Financially, the camps are split. The lease break camp contends that lease break fees generate more revenue because the breaking resident is much more likely to pay a lease break fee as opposed to future rent. In direct contrast, the future rent camp argues that future rent clauses generate more revenue in the long run. Future rent proponents reason that lease break fees provide incentives for residents to break their leases. Under a future rent clause, a resident who wants to or does break his lease is liable for the rent for the remainder of the term, or until the unit is re-rented. If you have a lease break fee, the resident knows that the most they can be liable for is the lease break fee.
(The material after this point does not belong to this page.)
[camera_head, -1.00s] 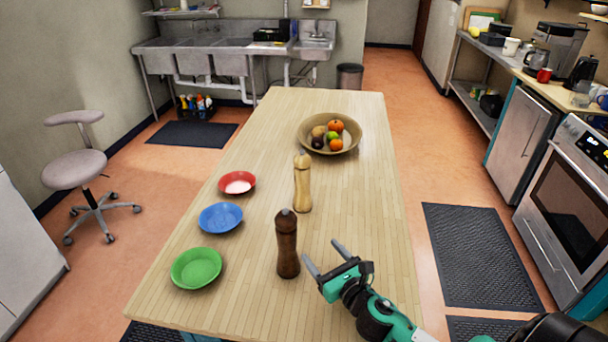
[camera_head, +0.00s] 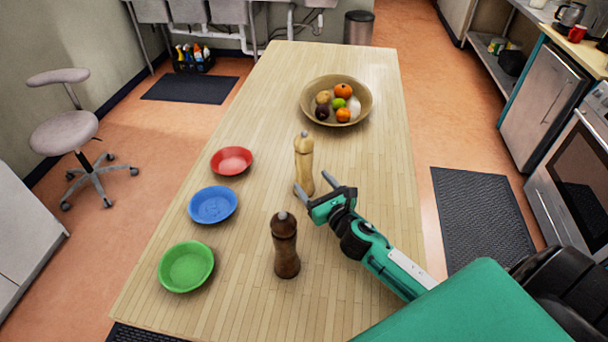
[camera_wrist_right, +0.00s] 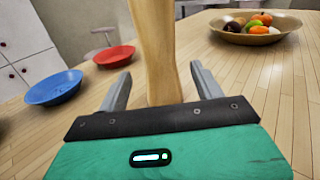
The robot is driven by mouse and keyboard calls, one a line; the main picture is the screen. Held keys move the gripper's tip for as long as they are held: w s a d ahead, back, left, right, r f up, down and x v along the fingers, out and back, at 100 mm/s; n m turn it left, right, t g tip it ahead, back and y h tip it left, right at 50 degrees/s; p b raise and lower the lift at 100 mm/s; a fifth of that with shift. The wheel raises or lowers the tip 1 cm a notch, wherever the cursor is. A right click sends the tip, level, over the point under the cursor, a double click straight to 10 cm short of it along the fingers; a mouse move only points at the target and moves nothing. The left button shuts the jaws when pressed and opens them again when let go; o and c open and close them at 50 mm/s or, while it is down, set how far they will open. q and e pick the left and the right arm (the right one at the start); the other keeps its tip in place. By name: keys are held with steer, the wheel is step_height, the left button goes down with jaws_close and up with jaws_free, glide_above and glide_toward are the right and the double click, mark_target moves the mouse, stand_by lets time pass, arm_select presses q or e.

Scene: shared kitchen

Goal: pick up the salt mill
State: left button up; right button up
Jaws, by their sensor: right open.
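The salt mill, which I take to be the tall light-wood mill (camera_head: 304,158), stands upright on the wooden table (camera_head: 240,290). My right gripper (camera_head: 313,182) is open and low beside it. In the right wrist view the mill's light body (camera_wrist_right: 153,45) rises between the two open fingers (camera_wrist_right: 160,85), with gaps at both sides and its top out of frame. A dark-brown wooden mill (camera_head: 285,248) stands nearer, to the left of my right gripper. My left gripper is not in view.
A bowl of fruit (camera_head: 310,115) stands farther back on the table. Red (camera_head: 232,160), blue (camera_head: 213,204) and green (camera_head: 186,266) bowls line the left side. The table right of the fruit bowl is clear.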

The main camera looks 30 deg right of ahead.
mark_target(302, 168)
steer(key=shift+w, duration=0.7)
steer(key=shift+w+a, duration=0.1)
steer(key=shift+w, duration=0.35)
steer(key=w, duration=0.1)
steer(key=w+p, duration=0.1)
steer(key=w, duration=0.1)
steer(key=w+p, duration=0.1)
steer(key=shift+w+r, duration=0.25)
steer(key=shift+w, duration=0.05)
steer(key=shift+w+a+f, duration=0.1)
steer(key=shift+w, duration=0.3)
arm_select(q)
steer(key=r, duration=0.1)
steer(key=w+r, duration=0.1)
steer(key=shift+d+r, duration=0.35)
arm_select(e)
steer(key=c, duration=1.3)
In the resident’s mind, the lease break fee isn’t that bad, so they break their lease and pay it.
Residents may view lease break fees as especially attractive if the resident is on a twelve month lease, and wants to break a two months into the term. If the rent is $800 per month and your breaker is two month’s rent, the worst case is $1,600. The resident can live with this. On the other hand, a resident faced with the same facts under a future rent clause won’t want to risk being on the hook for $8,000 (10 months at $800). Thus, arguably, residents who are liable for future rent are less likely to break their leases. The rent you get paid by non-breakers exceeds the amount you receive in lease break fees. The counter to this argument is the property gets the lease break fee and the revenue from a new resident. This of course assumes you can re-rent promptly, and if challenged, that your lease break fee holds up in court. Neither of these propositions are a given.
Residents who don’t pay end up in collections, which often means in court. Regardless of whether you have to file suit to collect, lease break fees are the first to go as part of the collection (settlement) negotiating process. Residents won’t settle or pay if you don’t reduce or waive the lease break fees. Future rent is also subject to reduction as a bargaining chip to induce settlement and payment. Since future rent is generally much higher, the corresponding reduction still generates more revenue than a lease break fee. By way of example, assume a 12-month lease at $800 per month, and the resident breaks after two months. If your breaker is set at two months, the resident owes $1600. This gets reduced in the collection process to $800 to settle the case. If you have a future rent clause and you don’t re-rent for 4 months, the resident owes $3,200. Even if you cut by 50% to get the case settled, you get twice as much as you would have with a lease break fees clause.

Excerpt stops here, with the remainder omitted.